10. Get students used to performing in public. Have them work through problems in front of classmates. Have classmates help them when they struggle. Have them recite and perform passages and poems in front of class, with best performing in front of school. Get them used to embarrassment, humiliation, fucking up. They need to learn to deal with failure, because most of life is failure.
11. Increase class sizes, hire fewer teachers. A great teacher is much more productive than a mediocre teacher. Bad teachers are like bad doctors, they produce negative value, fuck everything up. Better to have a great teacher teach a class of 50 than two mediocre teachers teach class of 25 each. Famed math teacher Jaime Escalante produced impressive results despite classes with 50 students (against union rules) in a low income neighborhood.
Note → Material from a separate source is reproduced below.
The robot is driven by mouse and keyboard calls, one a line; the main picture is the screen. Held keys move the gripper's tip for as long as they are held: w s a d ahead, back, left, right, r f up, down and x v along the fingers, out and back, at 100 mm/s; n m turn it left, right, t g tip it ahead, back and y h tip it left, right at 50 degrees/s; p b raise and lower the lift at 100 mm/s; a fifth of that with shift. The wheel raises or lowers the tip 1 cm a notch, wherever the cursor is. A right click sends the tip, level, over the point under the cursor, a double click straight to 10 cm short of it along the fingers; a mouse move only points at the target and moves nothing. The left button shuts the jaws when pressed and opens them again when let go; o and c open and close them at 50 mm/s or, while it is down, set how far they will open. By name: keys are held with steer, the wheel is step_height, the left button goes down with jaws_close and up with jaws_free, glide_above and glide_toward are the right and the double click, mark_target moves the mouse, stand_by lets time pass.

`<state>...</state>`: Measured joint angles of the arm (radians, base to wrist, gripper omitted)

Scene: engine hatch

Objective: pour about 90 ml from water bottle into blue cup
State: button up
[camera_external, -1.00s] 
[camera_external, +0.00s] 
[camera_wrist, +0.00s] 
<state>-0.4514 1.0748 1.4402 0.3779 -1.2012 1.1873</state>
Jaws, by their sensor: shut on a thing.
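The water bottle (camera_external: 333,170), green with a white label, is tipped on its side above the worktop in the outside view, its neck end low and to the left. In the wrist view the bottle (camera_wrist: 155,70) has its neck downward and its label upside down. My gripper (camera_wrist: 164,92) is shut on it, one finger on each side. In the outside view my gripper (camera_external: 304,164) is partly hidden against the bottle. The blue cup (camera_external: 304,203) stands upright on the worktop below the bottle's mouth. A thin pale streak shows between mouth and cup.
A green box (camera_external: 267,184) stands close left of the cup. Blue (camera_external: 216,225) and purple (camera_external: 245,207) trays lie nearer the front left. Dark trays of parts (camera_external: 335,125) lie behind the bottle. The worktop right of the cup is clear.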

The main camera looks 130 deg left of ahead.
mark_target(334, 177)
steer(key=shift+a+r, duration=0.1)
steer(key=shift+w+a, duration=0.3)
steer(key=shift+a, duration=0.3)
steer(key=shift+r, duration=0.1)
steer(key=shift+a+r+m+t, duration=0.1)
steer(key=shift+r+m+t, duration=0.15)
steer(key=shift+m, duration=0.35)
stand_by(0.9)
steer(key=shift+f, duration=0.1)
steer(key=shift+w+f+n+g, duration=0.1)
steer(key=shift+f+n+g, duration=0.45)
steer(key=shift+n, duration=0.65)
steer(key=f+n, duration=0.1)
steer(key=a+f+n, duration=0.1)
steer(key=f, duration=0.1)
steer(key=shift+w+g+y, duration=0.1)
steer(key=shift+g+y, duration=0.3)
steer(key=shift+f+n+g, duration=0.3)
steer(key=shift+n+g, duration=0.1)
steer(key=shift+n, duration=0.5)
Reducing class sizes doesn’t improve results by much. Quality of teaching and leadership matters more. Most classes at a top high school like Stuyvesant are over 30 (and would be more if not for union restrictions). Class sizes in South Korea are typically 35-40.
Schools are supposed to provide fundamentals so graduates are ready for work-force. Most, including colleges, fail to do so. Considerable time and money is spent to get students to unlearn habits and attitudes picked up in school.